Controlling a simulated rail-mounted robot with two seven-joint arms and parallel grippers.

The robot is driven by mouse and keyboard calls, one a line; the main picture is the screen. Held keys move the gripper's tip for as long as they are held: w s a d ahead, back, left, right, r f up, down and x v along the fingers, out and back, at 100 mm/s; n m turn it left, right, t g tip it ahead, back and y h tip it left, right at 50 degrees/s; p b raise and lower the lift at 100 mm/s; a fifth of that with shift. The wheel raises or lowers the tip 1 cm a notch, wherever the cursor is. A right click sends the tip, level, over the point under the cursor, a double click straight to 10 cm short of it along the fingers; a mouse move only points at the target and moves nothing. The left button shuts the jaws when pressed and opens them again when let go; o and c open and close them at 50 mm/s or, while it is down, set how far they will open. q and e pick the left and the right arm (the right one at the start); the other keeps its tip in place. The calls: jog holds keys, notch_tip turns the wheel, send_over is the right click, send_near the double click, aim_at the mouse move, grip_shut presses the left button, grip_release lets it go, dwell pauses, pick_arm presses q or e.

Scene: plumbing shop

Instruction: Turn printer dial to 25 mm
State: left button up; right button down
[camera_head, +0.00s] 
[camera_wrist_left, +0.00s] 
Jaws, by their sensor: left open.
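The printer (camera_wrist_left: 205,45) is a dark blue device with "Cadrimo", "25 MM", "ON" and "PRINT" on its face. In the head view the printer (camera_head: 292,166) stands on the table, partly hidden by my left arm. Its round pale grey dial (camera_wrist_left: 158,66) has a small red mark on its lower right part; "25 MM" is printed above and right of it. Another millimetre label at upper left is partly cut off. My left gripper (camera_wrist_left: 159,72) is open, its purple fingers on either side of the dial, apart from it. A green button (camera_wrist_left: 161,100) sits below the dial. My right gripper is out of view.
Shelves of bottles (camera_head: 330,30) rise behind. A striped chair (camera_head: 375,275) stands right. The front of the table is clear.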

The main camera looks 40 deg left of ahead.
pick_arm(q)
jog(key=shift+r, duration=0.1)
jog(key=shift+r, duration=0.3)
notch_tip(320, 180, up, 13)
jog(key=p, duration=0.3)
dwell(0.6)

-------

Extract all of the data shown above and repeat it verbatim.

Controlling a simulated rail-mounted robot with two seven-joint arms and parallel grippers.

The robot is driven by mouse and keyboard calls, one a line; the main picture is the screen. Held keys move the gripper's tip for as long as they are held: w s a d ahead, back, left, right, r f up, down and x v along the fingers, out and back, at 100 mm/s; n m turn it left, right, t g tip it ahead, back and y h tip it left, right at 50 degrees/s; p b raise and lower the lift at 100 mm/s; a fifth of that with shift. The wheel raises or lowers the tip 1 cm a notch, wherever the cursor is. A right click sends the tip, level, over the point under the cursor, a double click straight to 10 cm short of it along the fingers; a mouse move only points at the target and moves nothing. The left button shuts the jaws when pressed and opens them again when let go; o and c open and close them at 50 mm/s or, while it is down, set how far they will open. q and e pick the left and the right arm (the right one at the start); the other keeps its tip in place. The calls: jog holds keys, notch_tip turns the wheel, send_over is the right click, send_near the double click, aim_at the mouse move, grip_shut presses the left button, grip_release lets it go, dwell pauses, pick_arm presses q or e.

Scene: plumbing shop

Instruction: Turn printer dial to 25 mm
State: left button up; right button down
[camera_head, +0.00s] 
[camera_wrist_left, +0.00s] 
Jaws, by their sensor: left open.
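The printer (camera_wrist_left: 205,45) is a dark blue device with "Cadrimo", "25 MM", "ON" and "PRINT" on its face. In the head view the printer (camera_head: 292,166) stands on the table, partly hidden by my left arm. Its round pale grey dial (camera_wrist_left: 158,66) has a small red mark on its lower right part; "25 MM" is printed above and right of it. Another millimetre label at upper left is partly cut off. My left gripper (camera_wrist_left: 159,72) is open, its purple fingers on either side of the dial, apart from it. A green button (camera_wrist_left: 161,100) sits below the dial. My right gripper is out of view.
Shelves of bottles (camera_head: 330,30) rise behind. A striped chair (camera_head: 375,275) stands right. The front of the table is clear.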

The main camera looks 40 deg left of ahead.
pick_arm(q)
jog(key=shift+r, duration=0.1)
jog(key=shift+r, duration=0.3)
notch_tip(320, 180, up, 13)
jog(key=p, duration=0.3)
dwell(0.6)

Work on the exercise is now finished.